*** INFORMATION SHOWN
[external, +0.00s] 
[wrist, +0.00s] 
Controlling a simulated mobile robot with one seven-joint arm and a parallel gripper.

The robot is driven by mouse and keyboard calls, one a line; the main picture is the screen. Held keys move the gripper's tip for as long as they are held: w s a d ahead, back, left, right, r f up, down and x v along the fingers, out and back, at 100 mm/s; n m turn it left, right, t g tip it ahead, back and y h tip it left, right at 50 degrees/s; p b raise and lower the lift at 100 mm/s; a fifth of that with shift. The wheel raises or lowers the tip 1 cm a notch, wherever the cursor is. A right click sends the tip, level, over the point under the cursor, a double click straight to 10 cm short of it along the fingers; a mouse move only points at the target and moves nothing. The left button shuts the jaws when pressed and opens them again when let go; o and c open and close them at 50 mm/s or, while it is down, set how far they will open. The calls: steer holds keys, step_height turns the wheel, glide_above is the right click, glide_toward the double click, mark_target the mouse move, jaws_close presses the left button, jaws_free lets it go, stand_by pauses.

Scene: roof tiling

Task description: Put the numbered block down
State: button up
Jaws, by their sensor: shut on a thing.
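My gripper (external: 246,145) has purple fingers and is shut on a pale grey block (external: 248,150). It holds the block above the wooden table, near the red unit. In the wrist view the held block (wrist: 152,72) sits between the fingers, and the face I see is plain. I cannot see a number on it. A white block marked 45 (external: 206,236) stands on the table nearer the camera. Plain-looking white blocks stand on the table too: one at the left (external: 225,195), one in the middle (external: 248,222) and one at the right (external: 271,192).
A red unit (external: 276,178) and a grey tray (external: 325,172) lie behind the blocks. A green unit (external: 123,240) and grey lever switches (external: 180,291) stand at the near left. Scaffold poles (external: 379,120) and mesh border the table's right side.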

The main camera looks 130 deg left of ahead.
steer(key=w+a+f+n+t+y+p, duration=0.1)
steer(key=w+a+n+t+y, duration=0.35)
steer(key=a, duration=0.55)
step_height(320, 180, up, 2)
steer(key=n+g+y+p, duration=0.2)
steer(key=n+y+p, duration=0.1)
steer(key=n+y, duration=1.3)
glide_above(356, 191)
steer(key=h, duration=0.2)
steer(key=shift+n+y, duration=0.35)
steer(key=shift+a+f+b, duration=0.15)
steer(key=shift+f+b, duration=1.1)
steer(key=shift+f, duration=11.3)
******
**WHAT IS REQUIRED**: Retype the listing. Match it exactly.

**ANSWER BELOW**:
[external, +0.00s] 
[wrist, +0.00s] 
Controlling a simulated mobile robot with one seven-joint arm and a parallel gripper.

The robot is driven by mouse and keyboard calls, one a line; the main picture is the screen. Held keys move the gripper's tip for as long as they are held: w s a d ahead, back, left, right, r f up, down and x v along the fingers, out and back, at 100 mm/s; n m turn it left, right, t g tip it ahead, back and y h tip it left, right at 50 degrees/s; p b raise and lower the lift at 100 mm/s; a fifth of that with shift. The wheel raises or lowers the tip 1 cm a notch, wherever the cursor is. A right click sends the tip, level, over the point under the cursor, a double click straight to 10 cm short of it along the fingers; a mouse move only points at the target and moves nothing. The left button shuts the jaws when pressed and opens them again when let go; o and c open and close them at 50 mm/s or, while it is down, set how far they will open. The calls: steer holds keys, step_height turns the wheel, glide_above is the right click, glide_toward the double click, mark_target the mouse move, jaws_close presses the left button, jaws_free lets it go, stand_by pauses.

Scene: roof tiling

Task description: Put the numbered block down
State: button up
Jaws, by their sensor: shut on a thing.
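My gripper (external: 246,145) has purple fingers and is shut on a pale grey block (external: 248,150). It holds the block above the wooden table, near the red unit. In the wrist view the held block (wrist: 152,72) sits between the fingers, and the face I see is plain. I cannot see a number on it. A white block marked 45 (external: 206,236) stands on the table nearer the camera. Plain-looking white blocks stand on the table too: one at the left (external: 225,195), one in the middle (external: 248,222) and one at the right (external: 271,192).
A red unit (external: 276,178) and a grey tray (external: 325,172) lie behind the blocks. A green unit (external: 123,240) and grey lever switches (external: 180,291) stand at the near left. Scaffold poles (external: 379,120) and mesh border the table's right side.

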The main camera looks 130 deg left of ahead.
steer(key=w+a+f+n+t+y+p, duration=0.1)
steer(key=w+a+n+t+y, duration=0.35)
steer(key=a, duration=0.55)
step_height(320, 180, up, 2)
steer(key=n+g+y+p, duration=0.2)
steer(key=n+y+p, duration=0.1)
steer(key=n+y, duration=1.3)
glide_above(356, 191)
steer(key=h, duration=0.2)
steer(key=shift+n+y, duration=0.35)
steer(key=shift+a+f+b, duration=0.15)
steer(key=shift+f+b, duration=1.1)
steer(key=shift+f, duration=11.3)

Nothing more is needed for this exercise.